I had planned to fit the JDAir Canopy Latch right at the beginning of the fuselage build, whilst the left fuselage side was flat on the bench. But then I discovered that, at that time, the Classic Aero Interior side panel was not compatible, so I decided not to go ahead. Happily as time passed, Classic Aero and JDAir collaborated and incorporated a modification so that the side panel and latch worked together.
This meant that I now faced fitting the latch into a built fuselage … as many builders with a quick build fuselage find themselves.
Should I risk cutting holes in the precious fuselage? In for a penny, in for a pound (lots, actually!).
So with bated breath I embarked on the process, since I think the JDAir Latch is a very nice addition to the plane.
The first job is to drill out the rivets securing the lower canopy handle bracket … very carefully, so you can use the bracket again, but this time lower down.
The top of the new latch is fixed by the top of the existing slot.
The fore/aft position is fixed by the pivot point in the top bracket.
So I clecoed on the lower bracket outside the plane in the existing lower bracket holes, and marked the fore/aft hole limits.
Then I used the JDAir template to mark the hole outlines.
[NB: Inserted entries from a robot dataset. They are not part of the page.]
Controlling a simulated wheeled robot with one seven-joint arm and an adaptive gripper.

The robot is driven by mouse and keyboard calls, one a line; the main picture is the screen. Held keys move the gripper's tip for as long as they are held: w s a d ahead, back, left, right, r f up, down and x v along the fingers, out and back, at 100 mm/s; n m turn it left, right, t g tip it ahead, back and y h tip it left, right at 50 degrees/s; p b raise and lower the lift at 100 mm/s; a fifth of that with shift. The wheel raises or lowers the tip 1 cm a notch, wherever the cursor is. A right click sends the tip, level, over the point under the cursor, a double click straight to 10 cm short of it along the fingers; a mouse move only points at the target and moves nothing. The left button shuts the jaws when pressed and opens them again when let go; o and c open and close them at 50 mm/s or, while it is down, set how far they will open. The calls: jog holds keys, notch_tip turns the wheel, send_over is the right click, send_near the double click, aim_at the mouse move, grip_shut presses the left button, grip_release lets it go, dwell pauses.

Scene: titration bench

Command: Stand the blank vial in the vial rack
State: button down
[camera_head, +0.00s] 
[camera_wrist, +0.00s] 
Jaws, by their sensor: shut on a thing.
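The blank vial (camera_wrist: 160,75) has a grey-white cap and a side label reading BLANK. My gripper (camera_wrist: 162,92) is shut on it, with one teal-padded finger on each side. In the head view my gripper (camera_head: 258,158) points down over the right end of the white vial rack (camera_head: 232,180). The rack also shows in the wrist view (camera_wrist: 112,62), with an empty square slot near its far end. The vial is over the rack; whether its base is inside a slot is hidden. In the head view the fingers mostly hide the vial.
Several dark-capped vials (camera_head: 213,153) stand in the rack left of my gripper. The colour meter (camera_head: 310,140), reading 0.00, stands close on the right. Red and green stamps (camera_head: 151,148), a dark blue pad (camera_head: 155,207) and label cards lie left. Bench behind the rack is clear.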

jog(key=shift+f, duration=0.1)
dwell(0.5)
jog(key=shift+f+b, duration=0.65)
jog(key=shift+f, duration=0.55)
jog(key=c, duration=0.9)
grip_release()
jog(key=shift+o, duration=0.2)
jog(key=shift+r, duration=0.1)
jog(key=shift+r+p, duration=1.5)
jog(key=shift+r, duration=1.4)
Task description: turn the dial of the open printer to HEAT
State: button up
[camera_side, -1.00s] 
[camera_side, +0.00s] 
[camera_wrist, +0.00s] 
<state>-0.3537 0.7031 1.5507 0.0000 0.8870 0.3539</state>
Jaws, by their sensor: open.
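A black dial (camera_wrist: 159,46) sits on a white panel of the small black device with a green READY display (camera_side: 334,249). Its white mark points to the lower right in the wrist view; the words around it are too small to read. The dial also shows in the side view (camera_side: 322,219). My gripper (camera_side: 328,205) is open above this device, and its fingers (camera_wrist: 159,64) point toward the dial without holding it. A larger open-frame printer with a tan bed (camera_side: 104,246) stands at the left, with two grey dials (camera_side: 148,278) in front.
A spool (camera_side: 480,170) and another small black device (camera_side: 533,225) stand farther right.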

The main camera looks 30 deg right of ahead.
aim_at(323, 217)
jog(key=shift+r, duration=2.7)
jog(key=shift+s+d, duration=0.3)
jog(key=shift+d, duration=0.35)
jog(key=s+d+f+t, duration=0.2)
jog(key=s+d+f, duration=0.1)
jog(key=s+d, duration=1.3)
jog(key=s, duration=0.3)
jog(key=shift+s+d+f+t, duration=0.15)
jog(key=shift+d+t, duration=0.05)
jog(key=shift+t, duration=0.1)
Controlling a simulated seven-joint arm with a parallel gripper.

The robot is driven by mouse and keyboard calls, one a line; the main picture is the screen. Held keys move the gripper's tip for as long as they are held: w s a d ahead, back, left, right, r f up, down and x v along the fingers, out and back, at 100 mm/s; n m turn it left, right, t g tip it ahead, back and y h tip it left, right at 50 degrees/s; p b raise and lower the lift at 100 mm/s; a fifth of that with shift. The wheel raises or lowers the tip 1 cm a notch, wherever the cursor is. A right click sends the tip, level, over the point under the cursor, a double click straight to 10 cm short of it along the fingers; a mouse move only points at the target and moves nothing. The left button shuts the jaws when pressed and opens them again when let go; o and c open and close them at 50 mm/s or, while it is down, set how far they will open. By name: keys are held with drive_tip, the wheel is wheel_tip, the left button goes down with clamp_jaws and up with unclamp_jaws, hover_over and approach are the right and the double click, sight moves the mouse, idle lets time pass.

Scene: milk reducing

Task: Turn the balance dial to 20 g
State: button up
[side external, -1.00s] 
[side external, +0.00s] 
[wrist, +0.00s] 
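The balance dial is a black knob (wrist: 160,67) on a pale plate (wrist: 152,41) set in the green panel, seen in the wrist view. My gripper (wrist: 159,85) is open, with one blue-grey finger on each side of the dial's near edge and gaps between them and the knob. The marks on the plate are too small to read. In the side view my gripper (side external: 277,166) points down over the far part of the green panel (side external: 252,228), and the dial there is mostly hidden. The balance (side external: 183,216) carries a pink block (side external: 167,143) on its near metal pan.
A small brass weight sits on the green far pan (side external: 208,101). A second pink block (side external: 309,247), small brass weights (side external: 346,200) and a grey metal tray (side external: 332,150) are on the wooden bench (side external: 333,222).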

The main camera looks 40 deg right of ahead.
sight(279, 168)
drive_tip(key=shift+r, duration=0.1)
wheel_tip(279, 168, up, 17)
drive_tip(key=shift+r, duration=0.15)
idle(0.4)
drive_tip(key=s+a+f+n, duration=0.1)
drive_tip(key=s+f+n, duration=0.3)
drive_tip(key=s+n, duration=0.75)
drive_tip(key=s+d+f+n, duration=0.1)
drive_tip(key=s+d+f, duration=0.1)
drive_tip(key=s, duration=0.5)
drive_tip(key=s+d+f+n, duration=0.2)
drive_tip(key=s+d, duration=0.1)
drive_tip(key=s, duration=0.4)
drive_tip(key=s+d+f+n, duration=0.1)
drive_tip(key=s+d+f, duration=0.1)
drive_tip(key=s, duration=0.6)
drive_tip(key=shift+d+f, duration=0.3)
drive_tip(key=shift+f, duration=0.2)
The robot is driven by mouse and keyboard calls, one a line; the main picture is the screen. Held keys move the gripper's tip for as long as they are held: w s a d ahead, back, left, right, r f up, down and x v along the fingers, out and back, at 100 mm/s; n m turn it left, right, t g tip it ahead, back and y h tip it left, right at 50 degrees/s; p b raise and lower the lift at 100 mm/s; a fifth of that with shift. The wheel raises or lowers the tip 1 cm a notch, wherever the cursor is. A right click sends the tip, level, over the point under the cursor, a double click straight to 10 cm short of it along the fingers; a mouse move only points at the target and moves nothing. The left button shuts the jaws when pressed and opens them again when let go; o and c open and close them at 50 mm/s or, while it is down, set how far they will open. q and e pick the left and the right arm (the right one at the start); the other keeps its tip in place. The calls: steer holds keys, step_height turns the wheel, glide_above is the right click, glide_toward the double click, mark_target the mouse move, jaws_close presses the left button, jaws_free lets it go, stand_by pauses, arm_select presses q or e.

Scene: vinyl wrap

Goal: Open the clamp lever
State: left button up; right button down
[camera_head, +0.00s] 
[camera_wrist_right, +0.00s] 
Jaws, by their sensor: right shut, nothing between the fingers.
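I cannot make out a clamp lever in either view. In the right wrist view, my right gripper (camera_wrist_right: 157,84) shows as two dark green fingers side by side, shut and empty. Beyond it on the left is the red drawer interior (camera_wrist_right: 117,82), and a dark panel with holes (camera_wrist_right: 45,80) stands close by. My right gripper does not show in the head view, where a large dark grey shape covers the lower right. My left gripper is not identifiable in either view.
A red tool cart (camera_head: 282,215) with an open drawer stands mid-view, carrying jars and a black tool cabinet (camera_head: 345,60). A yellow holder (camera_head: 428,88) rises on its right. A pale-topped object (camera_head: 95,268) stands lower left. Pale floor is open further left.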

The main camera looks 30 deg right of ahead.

This template is not RV14 specific, so really the only use of it is to provide the hole outlines. It’s up to you to work out where they should be … the preceding description is how I tackled it.
As you can see, the tolerances are very tight, but all but two of the lower bracket rivet holes are removed.
I used a Dremel cutting disc to cut out the slots, allowing a good margin! This was the frightening bit!
Then I carefully opened up the slots with a file, attaching the handles inside periodically to iteratively check the fit.
Having attached the handle to the top bracket with the bolt, I clamped the lower bracket to the handle whilst match drilling from the inside out.
I used the usual pop rivet dimple attachment to dimple the holes.
The two arrows show the two rivet holes which need to be filled with “blank” rivets.
The rear one is easy, but the front one is underneath a section of the handle …
… so you have to provide clearance for the shop head.
Some people don’t put a rivet here, and just fill the hole by other means. But I decided to set a shortened rivet just enough to secure it, with the minimum size shop head.
The handle section with the little clearance hole is completely hidden from view.